90’lı yıllarda birçok yazar İslamcıların siyasallaşma, kamusal alanı ve gündelik hayatı İslam ile düzenleme iddialarındaki totaliterleşme eğilimine ve çıkışsızlığa dikkat çekmişti. Bugünün cihadcı şiddeti bu çıkışsızlığın sonucu. İslamın siyasallaşması bugün hiçbir yerde insanlara demokrasiyi ve esenliği hatırlatmıyor, sadece bitimsiz bir şiddet sarmalını ve katliamları akla getiriyor.

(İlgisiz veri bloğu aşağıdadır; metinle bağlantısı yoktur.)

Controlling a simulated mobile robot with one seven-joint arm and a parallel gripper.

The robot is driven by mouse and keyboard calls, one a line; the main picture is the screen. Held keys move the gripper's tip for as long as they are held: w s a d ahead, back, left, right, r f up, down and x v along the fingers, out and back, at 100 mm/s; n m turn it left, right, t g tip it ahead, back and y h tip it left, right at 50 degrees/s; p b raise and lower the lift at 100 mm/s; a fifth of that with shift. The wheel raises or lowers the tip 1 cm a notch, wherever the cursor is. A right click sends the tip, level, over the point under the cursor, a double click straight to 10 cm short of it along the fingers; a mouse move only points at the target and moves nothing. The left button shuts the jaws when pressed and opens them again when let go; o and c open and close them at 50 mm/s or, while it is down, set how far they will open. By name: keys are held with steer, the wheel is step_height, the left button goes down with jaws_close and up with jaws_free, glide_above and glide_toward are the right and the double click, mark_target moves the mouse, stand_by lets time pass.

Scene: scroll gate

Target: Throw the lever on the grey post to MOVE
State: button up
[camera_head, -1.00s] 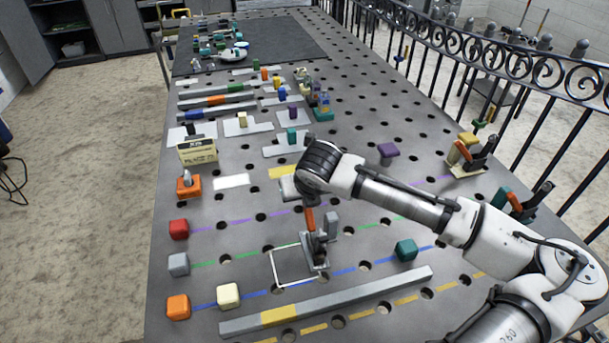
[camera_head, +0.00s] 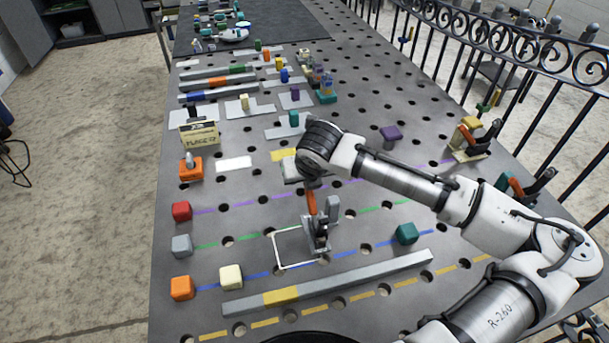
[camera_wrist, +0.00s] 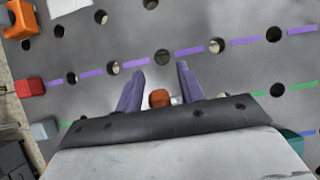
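The grey post (camera_head: 333,208) stands at the middle of the table, on a small dark base beside a white outlined square. Its lever has an orange handle (camera_head: 311,203) that stands nearly upright, just left of the post. In the wrist view the orange handle end (camera_wrist: 160,98) shows between the two purple fingers of my gripper (camera_wrist: 161,72). The fingers are apart, with a visible gap on each side of the handle. In the head view my wrist is just above the handle and hides the fingers. No MOVE marking is readable.
Posts with levers, one yellow (camera_head: 467,134) and one teal (camera_head: 502,183), stand at the right edge near the railing. A teal block (camera_head: 407,233) lies right of the grey post. A long grey bar (camera_head: 350,281) lies in front. Coloured blocks line the left edge.

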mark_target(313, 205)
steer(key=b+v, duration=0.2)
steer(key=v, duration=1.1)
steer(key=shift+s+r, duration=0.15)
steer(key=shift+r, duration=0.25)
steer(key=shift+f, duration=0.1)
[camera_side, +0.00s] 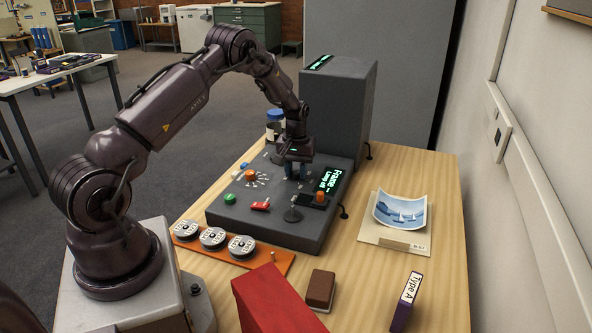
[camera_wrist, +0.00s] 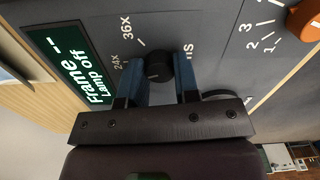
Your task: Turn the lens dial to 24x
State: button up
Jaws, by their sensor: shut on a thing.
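The lens dial (camera_wrist: 158,67) is a small black knob on the grey control panel (camera_side: 268,226). In the wrist view it sits between the two blue fingers of my gripper (camera_wrist: 160,80), which are shut on its sides. The printed marks 24x and 36x show beside it, and part of a label ending in "ns" shows on its other side. Which mark the dial points to is too dark to tell. In the side view my gripper (camera_side: 297,172) reaches down onto the panel and hides the dial.
The display (camera_side: 331,180) reads "Frame --" and "Lamp off". Reels (camera_side: 213,237), a red box (camera_side: 275,300) and a picture (camera_side: 400,211) lie on the table.

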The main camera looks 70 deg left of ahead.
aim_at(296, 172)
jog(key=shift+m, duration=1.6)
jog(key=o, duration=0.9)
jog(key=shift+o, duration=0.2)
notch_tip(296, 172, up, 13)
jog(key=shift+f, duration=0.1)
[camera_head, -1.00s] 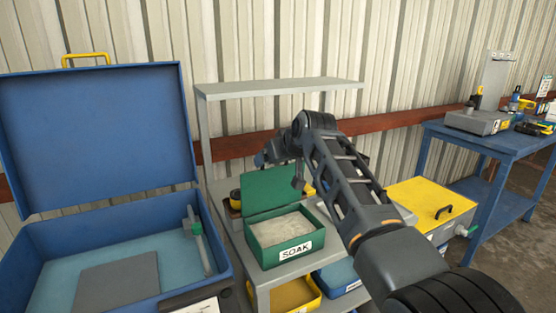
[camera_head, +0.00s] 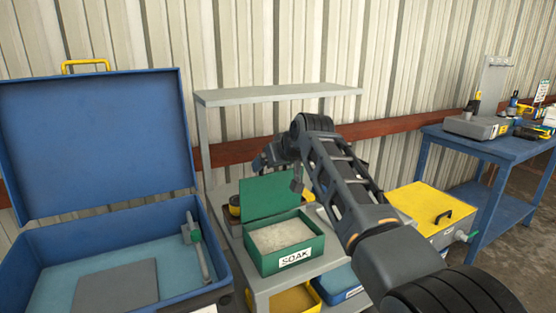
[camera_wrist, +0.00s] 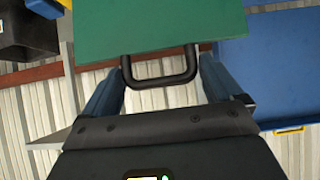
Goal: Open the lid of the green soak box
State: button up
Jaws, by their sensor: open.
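The green soak box (camera_head: 301,258), labelled SOAK, stands on the grey shelf unit with pale contents visible inside. Its green lid (camera_head: 268,196) stands raised, roughly upright, at the back of the box. The lid also shows in the wrist view (camera_wrist: 155,25), with a black handle (camera_wrist: 160,82) on its edge. My gripper (camera_wrist: 158,75) is open, with one blue-grey finger on each side of the handle. I cannot tell whether either finger touches it. In the head view my gripper is at the far side of the lid, its fingers mostly hidden.
A large open blue case (camera_head: 95,250) stands at left, close to the soak box. The unit's grey upper shelf (camera_head: 280,93) is above and behind. A yellow-lidded box (camera_head: 425,205) is at right, before a blue workbench (camera_head: 500,147). Yellow and blue bins sit below.

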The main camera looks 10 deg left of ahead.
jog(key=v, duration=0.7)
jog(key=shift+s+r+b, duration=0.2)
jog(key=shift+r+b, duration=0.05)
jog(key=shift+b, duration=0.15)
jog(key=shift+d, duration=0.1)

Bu kitapta bir araya getirdiğimiz yazı ve söyleşiler cihadcılığın kökenlerini ve yayılma nedenlerini aydınlatma çabasının ürünü. Çok sayıda soru çıkıyor ortaya: IŞİD, askeri mücadeleyle engellenebilir mi? Cihadcı örgütlerin cazibesini nasıl anlamalı? Örgüt bu “cazibeyi” nasıl inşa ediyor, medyadan nasıl yararlanıyor? Ölmeye ve öldürmeye duyulan tutku nereden kaynaklanıyor? Cihada katılanların din ile ilişkisi ne? İslam dini siyasallaşmadan, ve şimdi cihadcılıktan nasıl zarar görüyor? Ve asıl soru: Cihadcılığın yayılışında ve katliamlarında devletlerin rolü ne? Örneğin Ortadoğu’da, Türkiye’de ya da Fransa’da, devlet etme mantığıyla cihatcılık nasıl paslaşıyor?
Bir filozoftan, Agamben’den alıntılayalım: “Umumi bir korku halinin ayakta tutulması, yurttaşların apolitikleştirilmesi, her tür hukuki kesinlikten vazgeçiş: İşte Güvenlik Devleti’nin kaçınılmaz üç özelliği. Zira bunun anlamı, içine gömülmekte olduğumuz Güvenlik Devleti’nin, vaat ettiğinin tam aksini yapmasıdır; bu devlet korkuyu ve terörü ayakta tutmaktadır, çünkü güvenlik, yükümlülüksüz olmak anlamına gelir. Güvenlik Devleti nihayetinde bir polis devletidir, zira adalet erkinin zayıflatılması yoluyla normalleştirilmiş bir olağanüstü halde gitgide daha fazla başına buyruk davranan polisin hesap sorulamazlık marjını genişletir ve genelleştirir.”